C’est un ours polaire au museau allongé, aux pattes lourdes. C’est un ours de pierre à l’entrée d’un jardin public. Une sculpture de deux mètres cinquante de longueur, en pierre de Lens. C’est l’ours blanc de François Pompon à l’entrée du jardin Darcy près de la gare de Dijon. Un animal stylisé, à l’avant-poste d’un jardin néo-renaissance. Une bête qui laisse voir à l’arrière de ses flancs les eaux bleutées d’un large bassin bordé de balustres de pierre. Souvent l’hiver son corps massif revêt un pelage de neige et les promenades se ralentissent dans le jardin assourdi par le froid. On est enfant aux pas glissant sur les marches lisses autour de la fontaine, nos rêves s’enfoncent dans le silence environnant. Au soleil neuf, l’ours est un repère dressé devant la pelouse drue et les grands arbres mouvants d’avril.

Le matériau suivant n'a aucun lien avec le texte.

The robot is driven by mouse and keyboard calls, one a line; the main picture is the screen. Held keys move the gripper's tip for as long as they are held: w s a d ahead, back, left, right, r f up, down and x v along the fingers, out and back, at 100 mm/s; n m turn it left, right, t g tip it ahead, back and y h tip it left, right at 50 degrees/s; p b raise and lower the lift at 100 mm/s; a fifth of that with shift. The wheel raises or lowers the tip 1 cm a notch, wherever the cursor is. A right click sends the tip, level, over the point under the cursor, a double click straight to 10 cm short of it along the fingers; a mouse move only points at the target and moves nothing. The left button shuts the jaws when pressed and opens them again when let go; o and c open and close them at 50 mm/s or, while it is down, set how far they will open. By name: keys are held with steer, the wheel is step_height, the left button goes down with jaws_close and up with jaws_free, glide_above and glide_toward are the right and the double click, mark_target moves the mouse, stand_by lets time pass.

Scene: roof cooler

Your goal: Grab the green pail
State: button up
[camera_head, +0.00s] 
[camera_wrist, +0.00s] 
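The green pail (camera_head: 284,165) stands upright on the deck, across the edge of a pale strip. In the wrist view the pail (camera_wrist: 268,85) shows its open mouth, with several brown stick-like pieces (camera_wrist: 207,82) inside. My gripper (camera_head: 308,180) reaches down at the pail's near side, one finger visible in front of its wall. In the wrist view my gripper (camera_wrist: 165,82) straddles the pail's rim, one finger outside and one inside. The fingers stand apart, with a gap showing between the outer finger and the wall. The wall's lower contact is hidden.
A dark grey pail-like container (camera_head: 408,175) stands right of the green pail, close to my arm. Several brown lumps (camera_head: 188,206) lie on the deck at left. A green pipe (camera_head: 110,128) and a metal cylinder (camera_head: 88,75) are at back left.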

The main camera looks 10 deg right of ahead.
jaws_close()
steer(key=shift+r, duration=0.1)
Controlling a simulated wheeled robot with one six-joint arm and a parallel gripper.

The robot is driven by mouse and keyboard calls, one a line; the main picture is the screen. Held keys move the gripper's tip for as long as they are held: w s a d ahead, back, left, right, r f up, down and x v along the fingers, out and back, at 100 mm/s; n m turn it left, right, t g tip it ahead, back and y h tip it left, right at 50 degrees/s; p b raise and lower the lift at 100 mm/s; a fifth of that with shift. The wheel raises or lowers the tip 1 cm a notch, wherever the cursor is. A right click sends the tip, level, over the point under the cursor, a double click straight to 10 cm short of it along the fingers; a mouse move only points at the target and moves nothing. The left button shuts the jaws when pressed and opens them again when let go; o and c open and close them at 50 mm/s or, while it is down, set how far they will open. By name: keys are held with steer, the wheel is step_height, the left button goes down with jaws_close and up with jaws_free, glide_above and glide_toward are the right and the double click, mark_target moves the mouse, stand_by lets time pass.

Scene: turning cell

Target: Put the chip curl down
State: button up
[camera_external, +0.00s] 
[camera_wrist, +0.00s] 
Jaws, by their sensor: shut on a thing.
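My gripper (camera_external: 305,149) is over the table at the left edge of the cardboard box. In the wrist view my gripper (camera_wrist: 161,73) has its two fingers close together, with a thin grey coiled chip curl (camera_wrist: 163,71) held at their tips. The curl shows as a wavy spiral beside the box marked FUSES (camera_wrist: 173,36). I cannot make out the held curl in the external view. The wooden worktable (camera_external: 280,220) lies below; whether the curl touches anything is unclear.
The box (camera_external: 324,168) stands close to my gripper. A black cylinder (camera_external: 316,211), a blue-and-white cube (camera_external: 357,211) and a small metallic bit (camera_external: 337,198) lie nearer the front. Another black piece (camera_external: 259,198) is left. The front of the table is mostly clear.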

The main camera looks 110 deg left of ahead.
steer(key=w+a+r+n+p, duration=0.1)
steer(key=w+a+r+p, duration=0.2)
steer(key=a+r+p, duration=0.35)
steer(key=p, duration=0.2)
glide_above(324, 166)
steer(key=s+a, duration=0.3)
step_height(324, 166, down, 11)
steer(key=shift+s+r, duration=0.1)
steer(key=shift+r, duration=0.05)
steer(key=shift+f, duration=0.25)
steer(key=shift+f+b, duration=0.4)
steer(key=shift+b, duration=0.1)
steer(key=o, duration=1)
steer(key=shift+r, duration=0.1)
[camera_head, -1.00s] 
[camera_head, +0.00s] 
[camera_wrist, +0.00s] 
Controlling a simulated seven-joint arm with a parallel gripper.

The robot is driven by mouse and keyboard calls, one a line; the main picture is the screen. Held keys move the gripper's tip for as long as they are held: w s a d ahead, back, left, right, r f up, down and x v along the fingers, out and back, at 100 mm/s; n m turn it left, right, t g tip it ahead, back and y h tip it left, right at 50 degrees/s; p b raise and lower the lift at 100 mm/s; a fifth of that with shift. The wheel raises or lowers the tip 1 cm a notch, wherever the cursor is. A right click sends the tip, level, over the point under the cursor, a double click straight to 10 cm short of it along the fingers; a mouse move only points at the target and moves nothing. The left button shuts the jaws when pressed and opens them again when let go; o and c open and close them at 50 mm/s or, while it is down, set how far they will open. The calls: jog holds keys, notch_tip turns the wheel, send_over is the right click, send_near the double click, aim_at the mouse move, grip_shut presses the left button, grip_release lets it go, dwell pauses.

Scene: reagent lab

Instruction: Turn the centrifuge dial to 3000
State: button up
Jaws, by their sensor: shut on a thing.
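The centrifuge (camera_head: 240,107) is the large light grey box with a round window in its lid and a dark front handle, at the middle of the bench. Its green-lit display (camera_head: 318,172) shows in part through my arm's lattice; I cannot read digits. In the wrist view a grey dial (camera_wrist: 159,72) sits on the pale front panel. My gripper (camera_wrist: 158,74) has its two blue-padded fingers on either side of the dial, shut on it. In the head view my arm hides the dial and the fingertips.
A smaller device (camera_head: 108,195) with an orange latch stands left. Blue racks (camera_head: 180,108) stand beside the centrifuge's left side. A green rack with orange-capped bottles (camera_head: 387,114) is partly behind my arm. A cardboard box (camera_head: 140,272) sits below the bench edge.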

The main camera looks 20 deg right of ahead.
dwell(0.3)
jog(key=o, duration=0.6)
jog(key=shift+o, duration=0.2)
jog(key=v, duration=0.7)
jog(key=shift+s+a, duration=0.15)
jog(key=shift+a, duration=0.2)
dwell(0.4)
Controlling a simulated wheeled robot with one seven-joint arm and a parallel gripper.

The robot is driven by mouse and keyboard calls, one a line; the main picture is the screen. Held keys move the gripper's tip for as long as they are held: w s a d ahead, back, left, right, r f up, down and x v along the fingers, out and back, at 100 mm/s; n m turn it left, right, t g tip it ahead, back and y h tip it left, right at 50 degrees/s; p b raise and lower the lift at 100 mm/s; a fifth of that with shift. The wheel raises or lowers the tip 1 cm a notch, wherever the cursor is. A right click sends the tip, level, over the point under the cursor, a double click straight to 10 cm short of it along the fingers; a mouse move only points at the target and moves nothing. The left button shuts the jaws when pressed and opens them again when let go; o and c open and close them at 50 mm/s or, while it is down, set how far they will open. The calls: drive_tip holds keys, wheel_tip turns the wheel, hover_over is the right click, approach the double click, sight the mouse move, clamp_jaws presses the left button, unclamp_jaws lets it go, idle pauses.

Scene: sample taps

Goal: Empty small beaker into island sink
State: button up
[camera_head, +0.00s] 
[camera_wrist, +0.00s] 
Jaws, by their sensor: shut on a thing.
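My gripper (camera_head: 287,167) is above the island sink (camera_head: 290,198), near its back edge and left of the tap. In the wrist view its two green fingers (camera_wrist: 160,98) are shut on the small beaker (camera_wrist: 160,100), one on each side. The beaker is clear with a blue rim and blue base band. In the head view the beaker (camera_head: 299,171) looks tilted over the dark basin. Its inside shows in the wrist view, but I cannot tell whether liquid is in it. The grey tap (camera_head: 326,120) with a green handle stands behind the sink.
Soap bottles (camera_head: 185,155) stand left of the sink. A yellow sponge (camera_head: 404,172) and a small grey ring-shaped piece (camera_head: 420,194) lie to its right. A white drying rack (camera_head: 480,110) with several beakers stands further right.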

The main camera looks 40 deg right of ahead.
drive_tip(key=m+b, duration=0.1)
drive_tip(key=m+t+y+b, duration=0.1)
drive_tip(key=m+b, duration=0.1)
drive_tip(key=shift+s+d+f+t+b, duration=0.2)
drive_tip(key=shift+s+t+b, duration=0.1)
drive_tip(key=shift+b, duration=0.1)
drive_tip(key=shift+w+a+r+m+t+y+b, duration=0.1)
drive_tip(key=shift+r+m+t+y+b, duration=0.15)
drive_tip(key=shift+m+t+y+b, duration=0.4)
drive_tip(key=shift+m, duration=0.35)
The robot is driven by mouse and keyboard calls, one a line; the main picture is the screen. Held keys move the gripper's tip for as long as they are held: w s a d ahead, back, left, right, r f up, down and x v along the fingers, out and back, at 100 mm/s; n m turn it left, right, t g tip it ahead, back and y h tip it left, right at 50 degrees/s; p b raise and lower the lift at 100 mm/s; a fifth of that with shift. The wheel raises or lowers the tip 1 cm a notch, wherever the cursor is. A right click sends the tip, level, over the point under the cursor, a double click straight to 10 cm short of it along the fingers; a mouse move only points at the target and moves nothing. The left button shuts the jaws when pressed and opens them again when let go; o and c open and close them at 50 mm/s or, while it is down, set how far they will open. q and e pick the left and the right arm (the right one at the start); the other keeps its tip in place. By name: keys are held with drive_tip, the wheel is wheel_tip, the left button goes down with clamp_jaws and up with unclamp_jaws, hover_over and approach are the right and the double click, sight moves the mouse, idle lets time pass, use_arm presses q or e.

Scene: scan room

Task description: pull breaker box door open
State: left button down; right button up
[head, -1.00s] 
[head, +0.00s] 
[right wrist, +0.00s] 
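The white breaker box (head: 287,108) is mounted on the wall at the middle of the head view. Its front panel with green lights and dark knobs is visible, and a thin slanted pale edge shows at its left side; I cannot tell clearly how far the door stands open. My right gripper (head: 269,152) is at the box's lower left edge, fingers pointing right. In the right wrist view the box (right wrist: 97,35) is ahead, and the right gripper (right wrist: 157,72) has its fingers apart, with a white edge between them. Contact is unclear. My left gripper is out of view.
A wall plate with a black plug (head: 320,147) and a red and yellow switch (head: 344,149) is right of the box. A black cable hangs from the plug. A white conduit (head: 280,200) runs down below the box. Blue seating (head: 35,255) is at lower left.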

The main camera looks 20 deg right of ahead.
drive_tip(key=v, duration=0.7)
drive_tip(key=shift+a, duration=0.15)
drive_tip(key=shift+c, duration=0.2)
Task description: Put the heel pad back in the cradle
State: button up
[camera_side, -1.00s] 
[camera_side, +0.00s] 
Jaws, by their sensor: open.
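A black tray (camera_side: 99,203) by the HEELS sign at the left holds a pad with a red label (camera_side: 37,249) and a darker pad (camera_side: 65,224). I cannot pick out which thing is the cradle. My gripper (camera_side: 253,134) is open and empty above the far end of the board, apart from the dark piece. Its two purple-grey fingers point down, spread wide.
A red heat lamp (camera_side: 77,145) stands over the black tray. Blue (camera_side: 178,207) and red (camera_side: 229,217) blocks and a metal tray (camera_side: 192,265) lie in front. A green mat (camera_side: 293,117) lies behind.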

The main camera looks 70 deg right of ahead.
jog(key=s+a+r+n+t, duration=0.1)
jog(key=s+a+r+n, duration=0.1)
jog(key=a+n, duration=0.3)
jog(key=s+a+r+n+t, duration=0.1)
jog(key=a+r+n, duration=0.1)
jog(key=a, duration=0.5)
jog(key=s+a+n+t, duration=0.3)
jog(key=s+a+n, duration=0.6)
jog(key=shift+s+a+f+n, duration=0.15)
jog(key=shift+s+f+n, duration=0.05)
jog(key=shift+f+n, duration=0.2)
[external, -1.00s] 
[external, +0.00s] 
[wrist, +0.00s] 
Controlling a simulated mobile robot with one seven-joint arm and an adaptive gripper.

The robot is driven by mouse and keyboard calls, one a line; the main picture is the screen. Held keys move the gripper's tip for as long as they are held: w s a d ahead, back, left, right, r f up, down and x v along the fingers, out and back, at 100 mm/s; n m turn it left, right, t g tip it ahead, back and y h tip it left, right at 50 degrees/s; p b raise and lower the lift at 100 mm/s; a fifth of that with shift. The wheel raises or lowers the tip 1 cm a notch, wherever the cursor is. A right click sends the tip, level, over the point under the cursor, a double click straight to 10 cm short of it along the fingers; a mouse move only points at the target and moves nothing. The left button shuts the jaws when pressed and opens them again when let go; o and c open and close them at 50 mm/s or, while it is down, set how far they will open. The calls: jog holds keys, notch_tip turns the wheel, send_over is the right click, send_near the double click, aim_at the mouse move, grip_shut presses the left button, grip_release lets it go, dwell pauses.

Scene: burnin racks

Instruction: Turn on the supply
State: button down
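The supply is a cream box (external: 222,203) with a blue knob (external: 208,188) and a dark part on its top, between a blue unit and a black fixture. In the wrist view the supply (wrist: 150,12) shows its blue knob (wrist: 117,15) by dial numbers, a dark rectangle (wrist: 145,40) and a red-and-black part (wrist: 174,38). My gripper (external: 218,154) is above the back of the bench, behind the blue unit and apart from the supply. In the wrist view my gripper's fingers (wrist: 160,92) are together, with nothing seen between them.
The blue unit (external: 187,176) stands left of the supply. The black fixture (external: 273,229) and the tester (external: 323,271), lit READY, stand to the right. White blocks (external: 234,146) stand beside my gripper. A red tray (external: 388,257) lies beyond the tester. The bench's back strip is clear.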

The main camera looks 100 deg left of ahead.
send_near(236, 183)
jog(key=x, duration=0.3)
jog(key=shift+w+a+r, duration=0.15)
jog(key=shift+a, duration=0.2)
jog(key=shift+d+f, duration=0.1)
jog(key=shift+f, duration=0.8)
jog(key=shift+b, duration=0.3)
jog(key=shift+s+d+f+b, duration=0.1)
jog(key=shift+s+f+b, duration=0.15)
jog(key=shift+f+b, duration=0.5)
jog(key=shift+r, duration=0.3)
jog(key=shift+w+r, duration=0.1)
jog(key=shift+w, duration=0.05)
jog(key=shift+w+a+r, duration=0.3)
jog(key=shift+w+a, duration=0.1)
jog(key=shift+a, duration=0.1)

Pendant longtemps l’ours reste inquestionné, c’est une balise dans un brouillard de souvenirs. Puis un jour des ours miniatures apparaissent à la devanture de quelques boutiques de décoration. Ours design. Dans l’article de Wikipédia consacré au jardin Darcy, on découvre que la sculpture animalière est une reproduction réalisée en 1937 par Henry Martinet de l’ours blanc de Pompon dont l’exemplaire le plus connu est exposé au Musée d’Orsay. C’est avec l’exposition de cet ours épuré au Salon d’Automne de 1922 que Pompon connut une célébrité tardive. Trois ans après sa mort, la ville de Dijon a voulu rendre hommage au sculpteur bourguignon qui avait travaillé quelques années entre ses murs comme apprenti tailleur de pierre. Un article du Bien public précise que l’ours blanc a été installé dans le jardin Darcy le 26 mai 1937. Trois ans et vingt-deux jours plus tard, le 17 juin 1940, les tanks de la 4e Panzer-Division entraient dans Dijon. On trouve facilement sur Internet des photos de la ville occupée jusqu’au 11 septembre 44. Certaines montrent des soldats de la Wehrmacht accoudés à la balustrade surplombant la fontaine du jardin Darcy. Sur une autre, plusieurs officiers nazis posent fièrement devant l’ours blanc comme devant un trophée de chasse. Aujourd’hui des dealers ont établi leur commerce ambulant dans le jardin derrière des buissons que la Mairie fait élaguer pour essayer de décourager leur installation.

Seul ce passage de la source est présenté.